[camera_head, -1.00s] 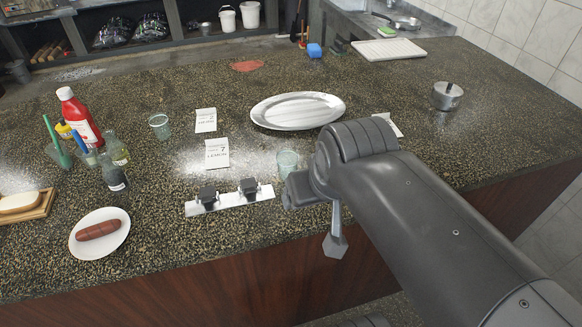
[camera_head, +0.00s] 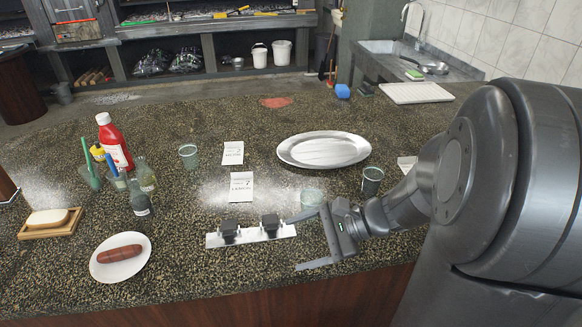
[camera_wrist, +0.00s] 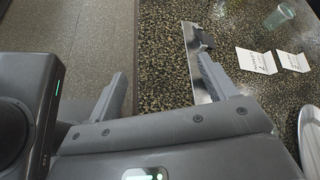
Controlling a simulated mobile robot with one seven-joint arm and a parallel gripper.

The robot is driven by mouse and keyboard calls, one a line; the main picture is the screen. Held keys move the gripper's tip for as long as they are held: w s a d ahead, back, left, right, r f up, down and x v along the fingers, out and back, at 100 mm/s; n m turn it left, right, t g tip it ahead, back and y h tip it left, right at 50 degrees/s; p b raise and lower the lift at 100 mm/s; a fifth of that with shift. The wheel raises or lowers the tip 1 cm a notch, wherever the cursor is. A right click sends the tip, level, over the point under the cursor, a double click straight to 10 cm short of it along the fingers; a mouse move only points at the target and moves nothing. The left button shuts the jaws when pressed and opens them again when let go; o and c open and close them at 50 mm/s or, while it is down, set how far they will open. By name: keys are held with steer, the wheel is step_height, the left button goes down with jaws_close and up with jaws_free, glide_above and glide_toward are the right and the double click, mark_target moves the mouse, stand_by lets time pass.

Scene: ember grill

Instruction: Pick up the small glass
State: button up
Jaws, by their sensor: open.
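Three glasses stand on the speckled counter in the head view. A clear greenish glass (camera_head: 312,194) is just behind my gripper's far finger, partly covered by it. A darker glass (camera_head: 372,181) stands to its right, near my forearm. Another clear glass (camera_head: 188,156) stands at left beside the paper cards; it appears to be the glass at upper right in the wrist view (camera_wrist: 280,16). I cannot tell which one is the small glass. My gripper (camera_head: 296,242) is open and empty at the counter's front edge. Its spread fingers also show in the wrist view (camera_wrist: 160,75).
A metal strip with two black blocks (camera_head: 252,235) lies just left of my fingers. An oval plate (camera_head: 323,149) and paper cards (camera_head: 241,186) lie behind. Bottles (camera_head: 115,142), a sausage plate (camera_head: 120,262) and a sponge tray (camera_head: 50,224) fill the left. The back middle is mostly clear.

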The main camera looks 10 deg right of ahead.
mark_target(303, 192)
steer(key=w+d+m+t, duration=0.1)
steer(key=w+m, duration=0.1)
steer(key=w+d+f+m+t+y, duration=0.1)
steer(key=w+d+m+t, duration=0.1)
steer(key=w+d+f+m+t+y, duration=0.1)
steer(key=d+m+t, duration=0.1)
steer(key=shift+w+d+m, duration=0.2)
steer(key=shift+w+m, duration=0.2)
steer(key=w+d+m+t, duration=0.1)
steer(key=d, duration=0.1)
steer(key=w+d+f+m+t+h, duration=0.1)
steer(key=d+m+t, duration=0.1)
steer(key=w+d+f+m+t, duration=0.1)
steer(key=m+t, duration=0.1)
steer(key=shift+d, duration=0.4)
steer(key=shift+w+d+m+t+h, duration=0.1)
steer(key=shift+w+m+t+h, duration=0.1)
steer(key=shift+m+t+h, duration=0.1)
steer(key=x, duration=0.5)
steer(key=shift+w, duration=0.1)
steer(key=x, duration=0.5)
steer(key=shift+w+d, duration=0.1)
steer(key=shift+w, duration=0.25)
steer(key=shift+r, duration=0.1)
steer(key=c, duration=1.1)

▸ **WORK INSTRUCTIONS**: Extract the run of lines that opens with the line containing "Instruction: Pick up the small glass" and closes with the line containing "State: button up"; reproduce it exactly and add nothing.

▸ **RESULT OF THE EXERCISE**:
Instruction: Pick up the small glass
State: button up

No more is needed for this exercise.